Our man in Washington meets May after Trump backed Farage as ambassador
Britain's ambassador to Washington has met Theresa May for talks, after the Prime Minister rejected Donald Trump's call for him to be replaced by Nigel Farage.
Downing Street refused to comment on the content of Sir Kim Darroch's conversation with Mrs May, but made clear she regards him as "an excellent ambassador who is doing a fantastic job".
The US president-elect shocked Westminster with a late-night tweet declaring that Mr Farage would do a "great job" and that "many people" wanted to see him as the UK's senior diplomat in Washington.
But Downing Street stressed that "as a basic principle, we appoint our ambassadors", while Foreign Secretary Boris Johnson said that the UK already had a "first rate" envoy in Washington.
Mr Johnson praised veteran diplomat Sir Kim - who met Mrs May during a previously-planned visit to London - telling MPs: "We have a first rate ambassador in Washington doing a very good job of relating both with the present administration and with the administration to be, and there is no vacancy for that position."
Interim Ukip leader Mr Farage accused Downing Street of putting its dislike for him ahead of the national interest, saying it was time for Mrs May to recognise that "the world has changed", as he claimed he was "in a good position, with the president-elect's support, to help".
Mr Farage told the Press Association he was "very flattered" by Mr Trump's suggestion and was ready "to do anything I can to act in a positive way to help relationships between our two countries".
The property tycoon's highly unusual endorsement was a fresh embarrassment for Mrs May, who was beaten to meeting the future president in person by Mr Farage.
In a sign of the Government's efforts to forge links with the US president-elect, Downing Street revealed on Monday that an invitation for a state visit to the UK is under consideration.

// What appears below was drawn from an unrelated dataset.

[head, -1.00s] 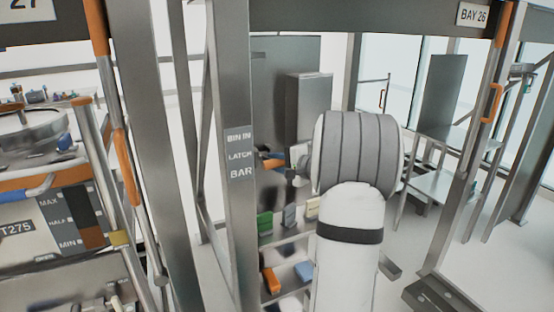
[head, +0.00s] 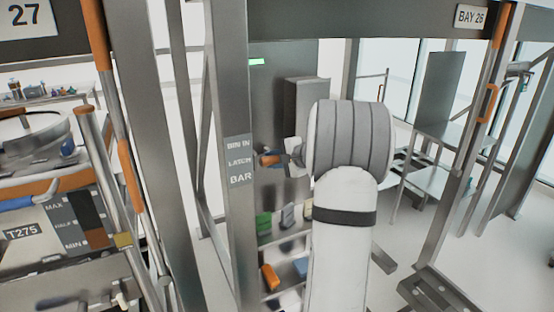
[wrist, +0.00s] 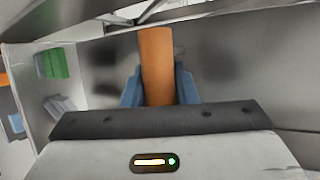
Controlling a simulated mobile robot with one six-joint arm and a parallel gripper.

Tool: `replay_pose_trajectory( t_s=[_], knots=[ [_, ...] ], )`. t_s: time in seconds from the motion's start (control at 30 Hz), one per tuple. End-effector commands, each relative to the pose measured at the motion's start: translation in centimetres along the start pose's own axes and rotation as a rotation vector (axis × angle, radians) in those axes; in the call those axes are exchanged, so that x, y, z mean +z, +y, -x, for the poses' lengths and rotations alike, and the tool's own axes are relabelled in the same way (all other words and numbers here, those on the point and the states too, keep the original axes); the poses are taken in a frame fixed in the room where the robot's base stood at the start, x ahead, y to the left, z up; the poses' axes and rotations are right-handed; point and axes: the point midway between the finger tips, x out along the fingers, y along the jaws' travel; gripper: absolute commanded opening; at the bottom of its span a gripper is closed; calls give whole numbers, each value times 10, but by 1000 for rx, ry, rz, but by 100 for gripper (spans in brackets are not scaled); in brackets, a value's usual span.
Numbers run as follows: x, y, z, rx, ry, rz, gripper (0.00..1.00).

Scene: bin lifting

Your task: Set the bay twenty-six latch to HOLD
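The orange latch handle (wrist: 157,65) runs up the middle of the wrist view, between the two blue fingers of my gripper (wrist: 159,90). The fingers lie close against its sides and look shut on it. In the head view the handle (head: 270,160) is a small orange piece just right of the post label (head: 239,161) reading BIN IN, LATCH, BAR. My gripper (head: 284,158) is there too, partly hidden by my wrist. The BAY 26 sign (head: 471,15) is at top right. I cannot read any HOLD mark.
A green light (head: 257,62) shows on the grey panel behind the post. Shelves with green, orange and blue pieces (head: 270,277) lie below the handle. Bay 27 (head: 24,15), with a T275 bin (head: 22,233), stands at left. Steel posts flank my arm closely.

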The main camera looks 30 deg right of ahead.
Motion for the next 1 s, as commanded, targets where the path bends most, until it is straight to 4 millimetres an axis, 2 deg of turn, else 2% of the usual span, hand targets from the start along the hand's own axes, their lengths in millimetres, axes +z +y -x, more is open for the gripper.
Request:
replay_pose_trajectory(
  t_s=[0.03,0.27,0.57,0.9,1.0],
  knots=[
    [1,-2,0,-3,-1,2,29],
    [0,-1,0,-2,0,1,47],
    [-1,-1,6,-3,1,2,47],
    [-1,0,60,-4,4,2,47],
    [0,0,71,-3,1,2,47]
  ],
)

And Mr Johnson told MPs that "it's vital that we are as positive as we can possibly be about the new administration-elect" as he hit out at Labour for being" premature" in making "hostile judgments" about the next occupant of the White House.
But writing on the website Breitbart - whose former executive chairman Stephen Bannon has been appointed Mr Trump's chief strategist - Mr Farage denounced "career politicians" who were pretending to be Mr Trump's friend after previously criticising him.
"The political revolution of 2016 now sees a new order in charge of Washington. In the United Kingdom the people have spoken but the players at the top have, I am afraid, stayed the same," he said.
"Those who supported Remain now hold senior positions. Worst still, those who were openly abusive about Trump now pretend to be his friend. It is career politics at its worst and it is now getting in the way of the national interest.
"I have said since the now famous photograph with Donald Trump 10 days ago that I would do anything to help our national interest and to help cement ties with the incoming Anglophile administration.
"At every stage I am greeted by negative comments coming out of Downing Street. The dislike of me, Ukip and the referendum result is more important to them than what could be good for our country.
"I have known several of the Trump team for years and I am in a good position with the president-elect's support to help. The world has changed and its time that Downing Street did too."
Mr Farage's comments may be seen as a reference to Mrs May's previous description of Mr Trump's remarks about Muslims as "divisive, stupid and wrong" at a time when he was seeking nomination as the Republican candidate for president.
Mr Johnson had also ridiculed the tycoon in the past, joking that "the only reason I wouldn't go to some parts of New York is the real risk of meeting Donald Trump".